EXERCISE PROMPT: Output all the data exactly. Pictures do not belong in the copy.

DATASET SECTION:
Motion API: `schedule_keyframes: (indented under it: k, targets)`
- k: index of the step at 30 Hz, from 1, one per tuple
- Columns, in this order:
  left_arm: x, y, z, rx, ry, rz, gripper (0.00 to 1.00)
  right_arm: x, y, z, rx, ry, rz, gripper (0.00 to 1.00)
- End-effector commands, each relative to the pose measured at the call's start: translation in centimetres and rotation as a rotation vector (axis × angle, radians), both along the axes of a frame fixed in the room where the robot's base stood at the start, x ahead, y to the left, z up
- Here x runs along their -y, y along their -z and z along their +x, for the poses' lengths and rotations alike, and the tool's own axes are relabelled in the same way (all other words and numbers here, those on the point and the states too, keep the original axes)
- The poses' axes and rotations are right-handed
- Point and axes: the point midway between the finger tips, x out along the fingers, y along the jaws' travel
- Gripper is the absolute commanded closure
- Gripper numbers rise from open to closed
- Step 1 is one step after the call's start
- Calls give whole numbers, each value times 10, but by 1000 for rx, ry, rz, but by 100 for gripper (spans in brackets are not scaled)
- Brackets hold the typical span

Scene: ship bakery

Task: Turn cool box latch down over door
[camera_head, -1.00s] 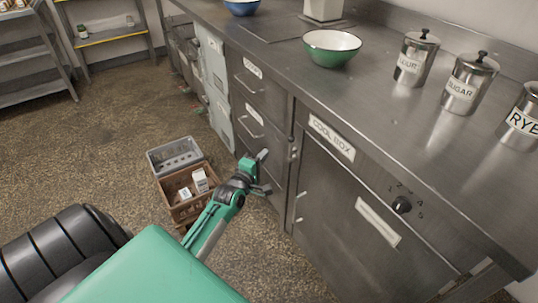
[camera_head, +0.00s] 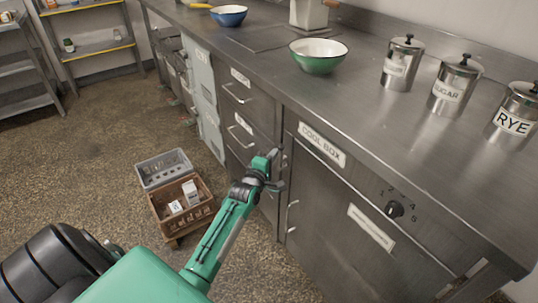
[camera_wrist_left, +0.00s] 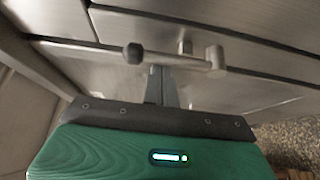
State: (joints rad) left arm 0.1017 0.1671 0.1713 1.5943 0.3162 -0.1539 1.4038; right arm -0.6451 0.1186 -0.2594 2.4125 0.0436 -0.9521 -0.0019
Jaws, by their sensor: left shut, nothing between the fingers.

THE OUTPUT:
Motion API: `schedule_keyframes: (indented under it: k, targets)`
- k: index of the step at 30 Hz, from 1, one per tuple
- Columns, in this order:
  left_arm: x, y, z, rx, ry, rz, gripper (0.00 to 1.00)
  right_arm: x, y, z, rx, ry, rz, gripper (0.00 to 1.00)
- End-effector commands, each relative to the pose measured at the call's start: translation in centimetres and rotation as a rotation vector (axis × angle, radians), both along the axes of a frame fixed in the room where the robot's base stood at the start, x ahead, y to the left, z up
- Here x runs along their -y, y along their -z and z along their +x, for the poses' lengths and rotations alike, and the tool's own axes are relabelled in the same way (all other words and numbers here, those on the point and the states too, keep the original axes)
- The poses' axes and rotations are right-handed
- Point and axes: the point midway between the finger tips, x out along the fingers, y along the jaws' travel
- Gripper is the absolute commanded closure
- Gripper numbers rise from open to closed
- Step 1 is one step after the call's start
- Calls give whole numbers, each value times 10, but by 1000 for rx, ry, rz, but by 100 for gripper (spans in brackets are not scaled)
- Brackets hold the typical span

Scene: ship bakery

Task: Turn cool box latch down over door
[camera_head, -1.00s] 
[camera_head, +0.00s] 
[camera_wrist_left, +0.00s] 
State: (joints rad) left arm 0.1017 0.1671 0.1713 1.5943 0.3162 -0.1539 1.4038; right arm -0.6451 0.1186 -0.2594 2.4125 0.0436 -0.9521 -0.0019
Jaws, by their sensor: left shut, nothing between the fingers.

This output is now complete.